You can absolutely buy a house and sell it for a higher price, and do nothing to it or very minimal modifications. I work in the title industry and see it literally every day. LLC or trust buys house with cash, turns around and sells house a couple weeks later for like $100,000 more, while doing nothing to it or very minimal repairs or aesthetic/curb appeal changes.
Pretty much no one actually means people that rent out a single house with this.
When there are enough vacant houses to give every homeless person a home that only stay vacant because some shitty corp decided to gamble with the housing market, with the government doing nothing to prevent this and being too incompetent to provide more than a fraction of the apartments they promised, one would assume that people wouldn't build strawmen to make themselves feel better but actually for once take action against the people ruling our lives.
I feel like this is a meme made by someone who hasn’t really spent time browsing Zillow and seeing what’s for sale, what gets bought, and what gets flipped.
People “investing” in a single family home usually make money by cleaning / renovating the property to some degree. Even if a neighborhood is coming up, if you buy a home and just sit on it, you’re probably going to make less money than if you just invested in a mutual fund.
I work in the title industry and see houses being bought by LLCs and trusts with cash and then sold weeks later for $100,000 more with only curb appeal modifications or no repairs at all. It's pretty common.
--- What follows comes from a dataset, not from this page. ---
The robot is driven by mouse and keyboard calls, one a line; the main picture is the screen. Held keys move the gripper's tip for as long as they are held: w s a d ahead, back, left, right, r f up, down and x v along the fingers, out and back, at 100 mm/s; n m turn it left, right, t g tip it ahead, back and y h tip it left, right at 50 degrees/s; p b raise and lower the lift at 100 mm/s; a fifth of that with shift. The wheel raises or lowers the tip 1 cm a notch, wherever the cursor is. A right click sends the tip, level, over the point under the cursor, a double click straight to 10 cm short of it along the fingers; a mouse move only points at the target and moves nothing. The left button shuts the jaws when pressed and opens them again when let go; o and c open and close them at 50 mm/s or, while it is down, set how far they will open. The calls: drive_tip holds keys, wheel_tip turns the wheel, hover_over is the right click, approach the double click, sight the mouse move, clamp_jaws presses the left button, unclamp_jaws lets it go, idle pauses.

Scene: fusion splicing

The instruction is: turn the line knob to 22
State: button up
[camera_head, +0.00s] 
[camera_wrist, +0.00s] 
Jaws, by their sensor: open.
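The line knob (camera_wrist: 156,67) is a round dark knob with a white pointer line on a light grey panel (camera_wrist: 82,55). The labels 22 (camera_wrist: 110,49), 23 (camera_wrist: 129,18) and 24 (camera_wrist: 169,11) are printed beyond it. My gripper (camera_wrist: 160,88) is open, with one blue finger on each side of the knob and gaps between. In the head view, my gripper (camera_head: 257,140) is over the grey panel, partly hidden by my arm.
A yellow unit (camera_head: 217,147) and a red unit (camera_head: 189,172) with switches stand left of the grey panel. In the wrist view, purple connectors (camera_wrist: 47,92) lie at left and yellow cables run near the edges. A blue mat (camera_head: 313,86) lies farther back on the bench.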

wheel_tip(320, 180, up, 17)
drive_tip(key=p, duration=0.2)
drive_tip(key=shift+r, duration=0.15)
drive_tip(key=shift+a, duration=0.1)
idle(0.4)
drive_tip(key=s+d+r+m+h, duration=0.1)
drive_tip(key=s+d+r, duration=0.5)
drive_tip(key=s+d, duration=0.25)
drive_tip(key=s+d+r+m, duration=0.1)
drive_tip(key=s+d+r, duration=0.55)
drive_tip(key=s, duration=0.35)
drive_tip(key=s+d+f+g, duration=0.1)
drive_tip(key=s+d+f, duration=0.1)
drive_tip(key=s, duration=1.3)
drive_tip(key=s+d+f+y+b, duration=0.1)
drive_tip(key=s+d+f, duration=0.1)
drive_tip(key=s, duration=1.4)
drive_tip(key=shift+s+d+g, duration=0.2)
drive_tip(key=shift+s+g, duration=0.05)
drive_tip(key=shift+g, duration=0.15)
Silly investors, must learn from my secret method to obtain true inner haopiness:
Buy house during shortage when prices are insane
Everything breaks and you struggle through replacing it all one by one
Prices go down more than offsetting your efforts with loss
????
Profit. Emotionally. Because you're happy with the heap of wood sticks plywood and fancy paper over your head that keeps you dry and comfy and weren't planning to sell it anyway.